Excerpt:
Last Friday around 500 Muslims in New York marched to NYPD headquarters in lower Manhattan to protest police infiltration of mosques and surveillance in Muslim areas. It is noteworthy that we have never, in 10 years since 9/11, seen Muslims anywhere in the U.S. mount a demonstration of comparable size against Islamic jihad terrorism and the supposed "hijacking" of Islam by terrorists. Even worse, the protesters failed to explain how they would propose to stop Islamic jihad terrorism in the U.S. without this kind of vigilance.
One protester asserted: "Had this been happening to any other religious group, all of America would be outraged." That is probably true, because no other religious group has provided any cause for such surveillance. If any group did so, then it would be incumbent upon the NYPD and all other law enforcement bodies to do the same things they have done in reaction to Islamic jihad terrorism, while of course ending immediately any surveillance or other procedure that violates constitutional protections.

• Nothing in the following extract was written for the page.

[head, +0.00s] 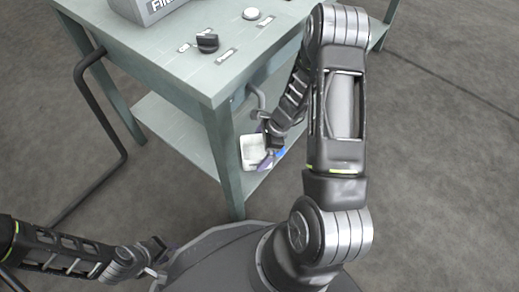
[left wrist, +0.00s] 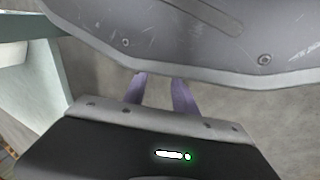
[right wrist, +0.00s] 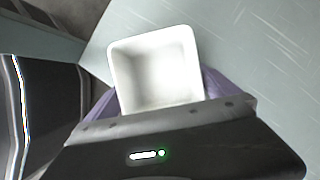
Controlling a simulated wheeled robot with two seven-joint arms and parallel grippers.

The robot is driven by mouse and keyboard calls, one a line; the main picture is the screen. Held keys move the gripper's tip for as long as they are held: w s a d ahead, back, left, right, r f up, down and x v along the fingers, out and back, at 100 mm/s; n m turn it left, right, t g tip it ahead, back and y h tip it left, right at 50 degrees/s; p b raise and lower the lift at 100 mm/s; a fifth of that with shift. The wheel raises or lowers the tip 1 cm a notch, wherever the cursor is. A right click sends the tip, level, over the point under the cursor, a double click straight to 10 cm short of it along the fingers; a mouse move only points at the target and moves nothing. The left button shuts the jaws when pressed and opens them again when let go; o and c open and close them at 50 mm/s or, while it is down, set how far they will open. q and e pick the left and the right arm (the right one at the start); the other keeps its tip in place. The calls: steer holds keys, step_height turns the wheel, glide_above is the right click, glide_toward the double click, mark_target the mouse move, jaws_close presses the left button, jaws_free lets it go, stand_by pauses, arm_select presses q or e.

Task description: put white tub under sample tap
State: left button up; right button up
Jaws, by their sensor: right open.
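The white tub (head: 254,152) is a small square open-topped container, empty inside, at the right part of the table's lower shelf, below the bent sample tap (head: 258,101) but nearer the front leg. My right gripper (head: 269,158) is open at the tub. In the right wrist view the tub (right wrist: 155,72) sits between its spread purple fingers (right wrist: 158,90), which are partly hidden behind the tub's sides; contact cannot be told. My left gripper (head: 162,258) is low at the left, apart from the tub. Its purple fingers (left wrist: 159,93) are apart with nothing between them.
The green-grey table (head: 190,68) carries a black knob (head: 207,42), a round white button (head: 251,14), small labels and a grey box (head: 145,8). Its front leg (head: 226,160) stands beside the tub. A dark bent tube (head: 105,110) is at the left. Open floor lies right.

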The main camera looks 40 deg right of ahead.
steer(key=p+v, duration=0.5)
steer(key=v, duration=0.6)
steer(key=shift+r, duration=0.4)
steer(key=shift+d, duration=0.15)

For these protesters to have behaved as if the surveillance of their mosques and communities was motivated by simple "racism" and "Islamophobia" required them to ignore a particularly significant elephant in the room: the ongoing and increasingly common reality of jihad terror plots in the United States. And ignore it they did: "We're peaceful people. We don't deserve to be under surveillance," said one protester. Another complained: "They think that all Muslims are criminals, and it's not right."